The NLPG Can it be a beacon for a Successful GI Strategy for the UK
Released on: April 23, 2008, 6:13 am
Press Release Author: Carl Hancock, Aligned Assets
Press Release Summary: In a world that is getting smaller through technology it could be easily argued that place does not matter - or at least not as much as it used to. Pensions are now paid directly into the bank accounts of the recipients, car tax is purchased online and often enquiries are better handled via the telephone than in person. As people's lives get busier and time becomes a more valuable commodity it is perhaps little wonder that we live a world of automation, eBay and facebook.
Press Release Body: When looked at like this it might seem as though someone or something's location is no longer important, but whilst communication to China for example might be easy, one can never forget the ground upon which our houses are built, the roads upon which we drive and the rivers that seem to flood every year without fail.
For this very reason, Geographical Information (GI) has formed a foundation stone of many agencies and organisations from planners and engineers, to the military, through to the postal service. The collection of GI data has been happening piecemeal for many years with each institution collating its own and formatting it in ways most useful for its own purposes. These individual collections are useful for their owners but there is the potential that two institutions could independently be sourcing new GI data for themselves whilst all the while a third institution already had that information.
From this was born the concept of a national GI Strategy for the UK, a framework to guide regional and local geographical initiatives. The strategy, motivated by t-government modernisation drives would afford the opportunity to maximise exploitation and benefit from GI.
The lack of common standards across the GI community might seem like a giant crevasse, with no sign of a bridge, but already within the world of GI can be found an example of how such strategy can be successfully implemented.
Initially conceived in 1999, the National Land and Property Gazetteer (NLPG) brought together all the address and location data held by local authorities into one national hub. The same issues of compatibility facing the national GI Strategy were faced by the proponents of the NLPG, as well as some resistance by those that had already invested heavily in systems that through the new standards would become obsolete. British Standard BS7666 was the standard set to which all local authorities had to create their Local Land and Property Gazetteers (LLPG), which meant that the data that was previously incompatible was no longer so.
What can be achieved
Naturally though, national initiatives are not proposed simply for the sake of it. Just as the UK GI Strategy is intended to produce results, the true benefits of the NLPG are finally becoming apparent. The data contained within it is the most accurate and up to date available, a fact that has not gone unnoticed by the emergency services who recognise the innate benefits that such information can have. As well as benefitting them through greater efficiency, it is the fact that their ability to better locate the site of an emergency that is the key benefit that will ultimately result in the saving of lives.

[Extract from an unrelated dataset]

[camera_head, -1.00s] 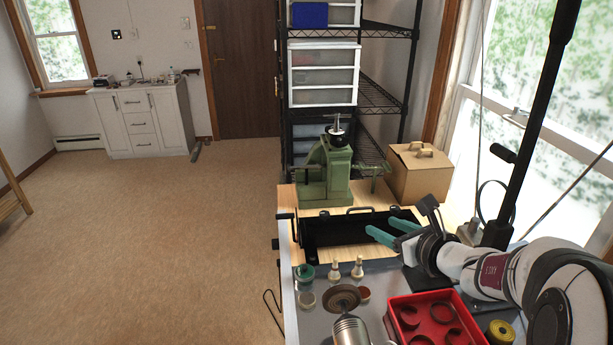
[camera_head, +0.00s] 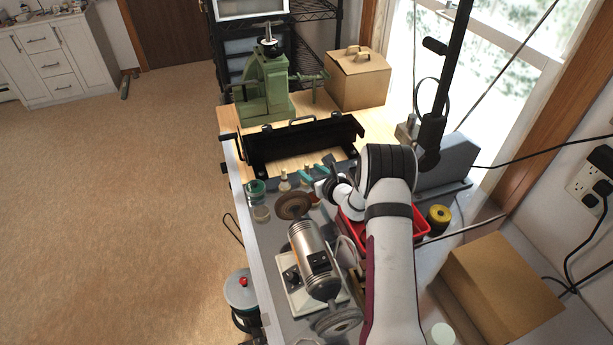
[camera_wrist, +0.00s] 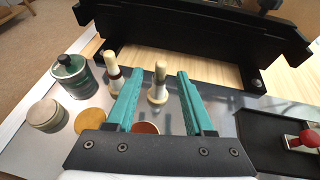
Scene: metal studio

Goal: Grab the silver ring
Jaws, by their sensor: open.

The UK's FiReControl programme is one such example of how this national strategy is benefitting the wider public sector. Using software provided by gazetteer management specialists Aligned Assets, the nine Regional Control Centres will be able to access the data held on the NLPG and so pinpoint precisely a caller's location, saving valuable time.
In addition to FiReControl, the NLPG has also found usage within the British Transport Police, Transport for London, and the National Parks. Speaking of the commercial applications of the NLPG, Sales and Marketing Manager at Aligned Assets Mike Smith said, "After working in partnership with over 80 local authorities to provide the solutions by which they could manage and export their address data, it's extremely satisfying to be working with organisations that can now access and utilise that data."
Though the NLPG is fully grown now and the GI Strategy is still in its infancy, one is not able to look at them in isolation. In fact, the NLPG is such an integral part of any UK-wide GI Strategy that without it there could be only strategy i.e. a great idea, but no results. With approximately 85% of GI data having an address component it is clear that a significant amount of the groundwork has already been done and that the way forward through it will be much clearer.
There can be little doubt that the roadmap to success for the NLPG has had its twists and turns but the persistence and determination of those leading the way has produced a product that's value will still be recognised for years to come. The same will undoubtedly be true for the UK's GI Strategy - it will take time and a lot of effort. What the NLPG does demonstrate though is that in the long run all the hard work involved in making these national projects viable will all produce results.
When complete, the benefits of this national GI initiative will be realised in numerous aspects of the public and private sector, as well as society at large. The unified approach will lead to much greater efficiency within transactions, which will lead to the considerable saving of time and the economic benefits that stem from this.
So however much technology is making the world smaller, it will also make it more efficient, more universal and more accessible. The GI Strategy needs to harness this technology and those involved need to find the strength to support it every step of the way.